Collect all lines below with the string "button".

════════════════

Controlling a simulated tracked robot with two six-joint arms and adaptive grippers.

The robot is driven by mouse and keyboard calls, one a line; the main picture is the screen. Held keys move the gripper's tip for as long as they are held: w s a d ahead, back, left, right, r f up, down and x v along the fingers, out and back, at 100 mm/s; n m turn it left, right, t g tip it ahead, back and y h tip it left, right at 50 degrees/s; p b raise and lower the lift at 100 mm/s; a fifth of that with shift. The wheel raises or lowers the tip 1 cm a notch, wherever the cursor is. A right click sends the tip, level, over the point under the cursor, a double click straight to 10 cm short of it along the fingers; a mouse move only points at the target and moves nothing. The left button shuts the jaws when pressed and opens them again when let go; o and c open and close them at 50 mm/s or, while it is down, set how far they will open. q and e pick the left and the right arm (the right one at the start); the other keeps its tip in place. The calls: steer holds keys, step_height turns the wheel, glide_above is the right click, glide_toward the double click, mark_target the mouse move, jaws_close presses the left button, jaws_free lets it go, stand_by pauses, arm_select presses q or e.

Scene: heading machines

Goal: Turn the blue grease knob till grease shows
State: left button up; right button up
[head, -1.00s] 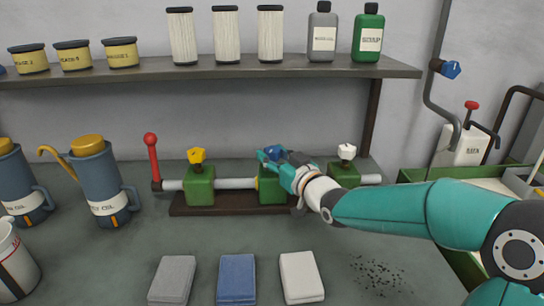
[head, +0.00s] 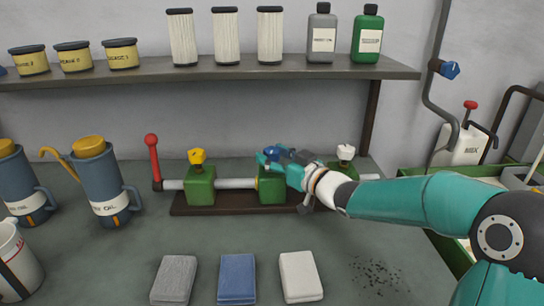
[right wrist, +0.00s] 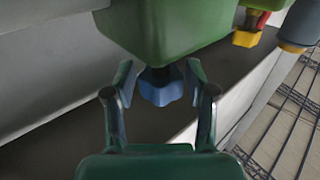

════════════════

### Answer below
The robot is driven by mouse and keyboard calls, one a line; the main picture is the screen. Held keys move the gripper's tip for as long as they are held: w s a d ahead, back, left, right, r f up, down and x v along the fingers, out and back, at 100 mm/s; n m turn it left, right, t g tip it ahead, back and y h tip it left, right at 50 degrees/s; p b raise and lower the lift at 100 mm/s; a fifth of that with shift. The wheel raises or lowers the tip 1 cm a notch, wherever the cursor is. A right click sends the tip, level, over the point under the cursor, a double click straight to 10 cm short of it along the fingers; a mouse move only points at the target and moves nothing. The left button shuts the jaws when pressed and opens them again when let go; o and c open and close them at 50 mm/s or, while it is down, set how far they will open. q and e pick the left and the right arm (the right one at the start); the other keeps its tip in place. The calls: steer holds keys, step_height turns the wheel, glide_above is the right click, glide_toward the double click, mark_target the mouse move, jaws_close presses the left button, jaws_free lets it go, stand_by pauses, arm_select presses q or e.
State: left button up; right button up

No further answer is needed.